### Recorded information

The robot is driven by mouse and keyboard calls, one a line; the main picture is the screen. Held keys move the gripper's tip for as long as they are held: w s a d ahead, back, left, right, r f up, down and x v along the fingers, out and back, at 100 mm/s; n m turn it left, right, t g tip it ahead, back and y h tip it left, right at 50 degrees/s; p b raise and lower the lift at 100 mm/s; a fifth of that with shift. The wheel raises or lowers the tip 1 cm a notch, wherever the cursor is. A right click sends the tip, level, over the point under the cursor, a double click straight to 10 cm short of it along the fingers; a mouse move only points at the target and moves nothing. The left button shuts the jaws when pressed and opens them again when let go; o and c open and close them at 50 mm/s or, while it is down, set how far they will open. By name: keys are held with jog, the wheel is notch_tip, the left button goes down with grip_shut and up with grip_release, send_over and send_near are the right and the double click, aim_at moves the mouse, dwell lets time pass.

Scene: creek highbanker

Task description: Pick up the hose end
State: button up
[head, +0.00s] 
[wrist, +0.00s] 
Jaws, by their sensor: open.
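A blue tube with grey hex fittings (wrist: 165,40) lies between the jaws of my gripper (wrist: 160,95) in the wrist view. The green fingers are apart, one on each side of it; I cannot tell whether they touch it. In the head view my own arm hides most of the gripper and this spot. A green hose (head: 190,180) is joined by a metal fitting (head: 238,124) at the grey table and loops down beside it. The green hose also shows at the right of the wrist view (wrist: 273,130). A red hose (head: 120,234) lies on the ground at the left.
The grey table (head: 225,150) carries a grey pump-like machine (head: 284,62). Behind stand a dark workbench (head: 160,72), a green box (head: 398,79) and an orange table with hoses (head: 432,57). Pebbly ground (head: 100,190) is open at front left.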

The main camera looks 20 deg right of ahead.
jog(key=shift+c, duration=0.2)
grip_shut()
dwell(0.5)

######

Beginning at the top of the data, extract each line through the line containing "[wrist, +0.00s]" and return those lines exactly, with nothing added.

**Answer in full**
The robot is driven by mouse and keyboard calls, one a line; the main picture is the screen. Held keys move the gripper's tip for as long as they are held: w s a d ahead, back, left, right, r f up, down and x v along the fingers, out and back, at 100 mm/s; n m turn it left, right, t g tip it ahead, back and y h tip it left, right at 50 degrees/s; p b raise and lower the lift at 100 mm/s; a fifth of that with shift. The wheel raises or lowers the tip 1 cm a notch, wherever the cursor is. A right click sends the tip, level, over the point under the cursor, a double click straight to 10 cm short of it along the fingers; a mouse move only points at the target and moves nothing. The left button shuts the jaws when pressed and opens them again when let go; o and c open and close them at 50 mm/s or, while it is down, set how far they will open. By name: keys are held with jog, the wheel is notch_tip, the left button goes down with grip_shut and up with grip_release, send_over and send_near are the right and the double click, aim_at moves the mouse, dwell lets time pass.

Scene: creek highbanker

Task description: Pick up the hose end
State: button up
[head, +0.00s] 
[wrist, +0.00s] 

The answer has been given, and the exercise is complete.